With a design-change such as the above the REST system, for example, could eliminate roughly 50% of the total network requests, effectively raising the capacity of the system.

Additionally, only profiling CPU utilization (and not RAM, network I/O, disk I/O or anything else) doesn’t give us a full picture of the resource-hungriness of these different systems. The authors' analysis presupposes that higher CPU utilization is universally bad, but it's much more complicated than that: What if, for example, one process takes 3x the CPU but a fraction of the Network I/O and half the RAM? What then?

Lastly, (and I’ll stop here just for brevity’s sake, not because I’ve run out of red-flags in this paper): this whole paper was about benchmarking read-requests at high concurrency. In reality, this isn’t particularly meaningful, as any modern application operating at this level of concurrency would have caches sitting in front of their reads. A much more interesting benchmark would be inserts, updates, and deletes.

At the end of the day, I think there are some interesting takeaways from this paper. Largely that the GraphQL application does seem CPU hungry under heavy reads. But, as we explored in earlier, reads-per-second and CPU utilization was never where GraphQL was meant to shine in the first place. Additionally, this research shows that gRPC is extremely fast, which is great, but what it doesn’t show is how the 3rd-party-developer experience is affected when you force them to consume a gRPC API instead of a RESTful or GraphQL one. These things matter. At the end of the day we’re building these applications and exposing these APIs so that other software engineers can build things on top of them.
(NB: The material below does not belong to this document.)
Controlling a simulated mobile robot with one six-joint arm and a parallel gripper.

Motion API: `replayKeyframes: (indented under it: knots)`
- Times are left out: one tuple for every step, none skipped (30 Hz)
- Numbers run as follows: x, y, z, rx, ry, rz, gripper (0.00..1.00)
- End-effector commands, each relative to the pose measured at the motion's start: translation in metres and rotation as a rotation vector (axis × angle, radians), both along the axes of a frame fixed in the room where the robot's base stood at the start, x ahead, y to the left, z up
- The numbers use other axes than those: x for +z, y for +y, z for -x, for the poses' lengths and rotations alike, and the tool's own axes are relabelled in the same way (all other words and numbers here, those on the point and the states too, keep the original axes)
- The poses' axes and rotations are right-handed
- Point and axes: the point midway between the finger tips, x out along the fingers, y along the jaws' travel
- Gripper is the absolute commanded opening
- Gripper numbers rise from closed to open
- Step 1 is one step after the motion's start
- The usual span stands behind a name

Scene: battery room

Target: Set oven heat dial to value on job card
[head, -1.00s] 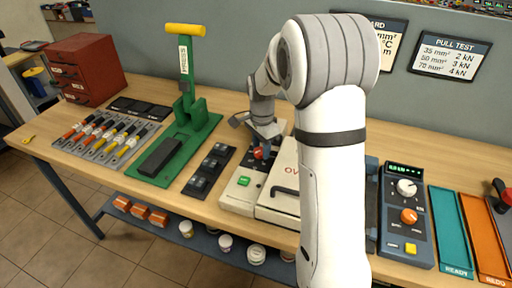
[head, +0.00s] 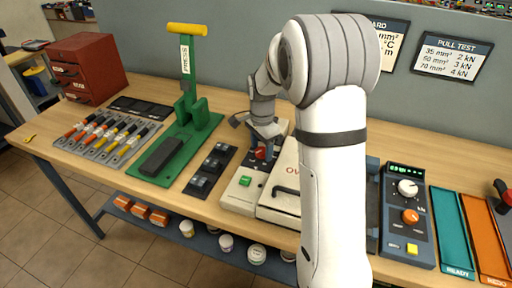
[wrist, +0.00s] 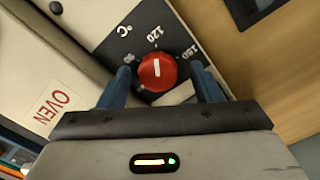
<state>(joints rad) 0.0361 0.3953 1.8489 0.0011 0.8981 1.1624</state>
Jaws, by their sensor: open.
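The red oven heat dial (wrist: 157,72) sits on a dark plate with °C marks in the wrist view. Marks 90, 120 and 150 are legible around it. Its white pointer line aims roughly at 120. My gripper (wrist: 162,80) is open, with one blue finger on each side of the dial; I cannot tell whether they touch it. In the head view my gripper (head: 262,143) is over the dial (head: 262,153) on the white oven (head: 241,200). The job card (head: 394,42) on the wall is mostly hidden behind my arm, so its value cannot be read.
A green button (head: 245,181) is on the oven front, left of its handle (head: 285,190). A dark tray (head: 210,171) and green press (head: 186,130) stand to the left. A grey tester (head: 407,215) with knobs stands right, beside teal and orange trays.

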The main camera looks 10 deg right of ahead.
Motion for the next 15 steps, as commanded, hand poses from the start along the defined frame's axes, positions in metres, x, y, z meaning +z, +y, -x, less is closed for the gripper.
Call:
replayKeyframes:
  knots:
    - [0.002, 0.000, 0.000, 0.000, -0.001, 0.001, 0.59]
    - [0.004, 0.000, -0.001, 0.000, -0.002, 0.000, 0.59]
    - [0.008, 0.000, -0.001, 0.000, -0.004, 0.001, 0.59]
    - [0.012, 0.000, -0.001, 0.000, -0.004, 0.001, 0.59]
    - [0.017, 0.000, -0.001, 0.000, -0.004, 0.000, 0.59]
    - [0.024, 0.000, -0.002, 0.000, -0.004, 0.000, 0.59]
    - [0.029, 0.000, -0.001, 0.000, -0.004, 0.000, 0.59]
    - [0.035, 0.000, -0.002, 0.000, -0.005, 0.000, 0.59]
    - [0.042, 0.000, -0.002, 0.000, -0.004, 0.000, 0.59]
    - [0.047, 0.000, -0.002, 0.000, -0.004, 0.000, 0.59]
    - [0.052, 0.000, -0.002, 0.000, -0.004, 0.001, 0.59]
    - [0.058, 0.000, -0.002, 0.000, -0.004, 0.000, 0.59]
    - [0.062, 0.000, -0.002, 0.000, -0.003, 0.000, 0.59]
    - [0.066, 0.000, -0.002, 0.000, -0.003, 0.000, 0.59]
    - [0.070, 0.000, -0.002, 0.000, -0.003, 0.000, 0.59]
We should be kind to them. Speed matters, but so does usability.

Try as the authors may to paint gRPC, REST and GraphQL as interchangeable sister technologies shooting it out in a winner-take-all competition, that’s just not reality. These tools are each good at different things, for different use-cases, different consumers, and different invocation patterns. If you’re a Software Engineer I’d encourage you to keep all three in your bag of tricks, you’ll undoubtedly find a time and place where each one of them shines.